DOWNHOLE FLOW-METER

Information

  • Patent Application
  • 20240192039
  • Publication Number
    20240192039
  • Date Filed
    December 13, 2022
    2 years ago
  • Date Published
    June 13, 2024
    a year ago
Abstract
A downhole flowmeter assembly includes a main body configured to be disposed in a wellbore and a spinner assembly comprising a hub from which radially extends a plurality of pitched blades. The hub is configured to rotate in response to a flow of wellbore fluid across the blades, and a velocity of the flow can be determined from a speed of rotation of the hub. The assembly also includes an oleophobic coating disposed at least partially on the hub and the plurality of pitched blades.
Description
TECHNICAL FIELD

This disclosure relates to measurement of fluid flow in a well.


BACKGROUND

Downhole flowmeters are frequently employed to determine a rate of fluid flow in a wellbore. A common type of flowmeter is a spinner-type flowmeter, by which a velocity of fluid flow is determined by a speed of rotation of a spinner (sometimes called an impeller) positioned within the flowing fluid. The angular rotation speed (typically in revolutions per second) is related to the product of the fluid density and the fluid velocity, where the fluid velocity is further used to determine flow rate.


SUMMARY

Certain aspects of the subject matter herein can be implemented as a downhole flowmeter assembly. The assembly includes a main body configured to be disposed in a wellbore and a spinner assembly comprising a hub from which radially extends a plurality of pitched blades. The hub is configured to rotate in response to a flow of wellbore fluid across the blades, and a velocity of the flow can be determined from a speed of rotation of the hub. The assembly also includes an oleophobic coating disposed at least partially on the hub and the plurality of pitched blades.
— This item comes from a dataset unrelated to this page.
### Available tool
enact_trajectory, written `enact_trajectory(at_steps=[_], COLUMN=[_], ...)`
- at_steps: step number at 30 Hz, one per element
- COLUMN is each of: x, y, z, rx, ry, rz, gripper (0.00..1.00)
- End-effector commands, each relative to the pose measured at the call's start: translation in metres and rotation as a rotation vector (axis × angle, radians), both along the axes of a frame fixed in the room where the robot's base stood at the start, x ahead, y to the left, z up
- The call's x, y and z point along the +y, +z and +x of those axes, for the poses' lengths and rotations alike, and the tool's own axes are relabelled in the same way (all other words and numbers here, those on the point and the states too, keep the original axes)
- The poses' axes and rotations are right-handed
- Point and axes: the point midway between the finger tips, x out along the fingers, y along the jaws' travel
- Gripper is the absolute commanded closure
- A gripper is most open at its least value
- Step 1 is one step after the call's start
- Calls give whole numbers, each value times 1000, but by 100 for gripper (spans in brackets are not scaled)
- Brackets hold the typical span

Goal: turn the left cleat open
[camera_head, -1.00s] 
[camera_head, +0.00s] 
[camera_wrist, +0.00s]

An aspect combinable with any of the other aspects can include the following features. The oleophobic coating can include poly (diallyldimethylammonium).


An aspect combinable with any of the other aspects can include the following features. The oleophobic coating can include poly (styrene sulfonate).


An aspect combinable with any of the other aspects can include the following features. The oleophobic coating can include particles with sizes of less than about 100 nanometers.


An aspect combinable with any of the other aspects can include the following features. The downhole flowmeter assembly of claim 1, wherein the oleophobic coating can include particles of about 1 nanometer in size.


An aspect combinable with any of the other aspects can include the following features. Each blade of the plurality of pitched blades can be cambered.


An aspect combinable with any of the other aspects can include the following features. Each blade of the plurality of pitched blades can be hydrofoil shaped.


An aspect combinable with any of the other aspects can include the following features. Each blade of the plurality of blades can have a thickness of less than about 0.8 millimeters.


An aspect combinable with any of the other aspects can include the following features. The hub can be a nose tip of the spinner assembly.


An aspect combinable with any of the other aspects can include the following features. The downhole flowmeter assembly of claim 8, wherein the hub can be the upstream-most portion of the spinner assembly.


An aspect combinable with any of the other aspects can include the following features. An upstream-most portion of the hub can have a spherically blunted conic shape.


An aspect combinable with any of the other aspects can include the following features. An upstream-most portion of the hub can include a conic shroud connected to, and that rotates with, a main body of the hub.


An aspect combinable with any of the other aspects can include the following features. The hub and the plurality of pitched blades can together comprise a one-piece unit.


An aspect combinable with any of the other aspects can include the following features. Each of the plurality of pitched blades can be separate units attached to the hub.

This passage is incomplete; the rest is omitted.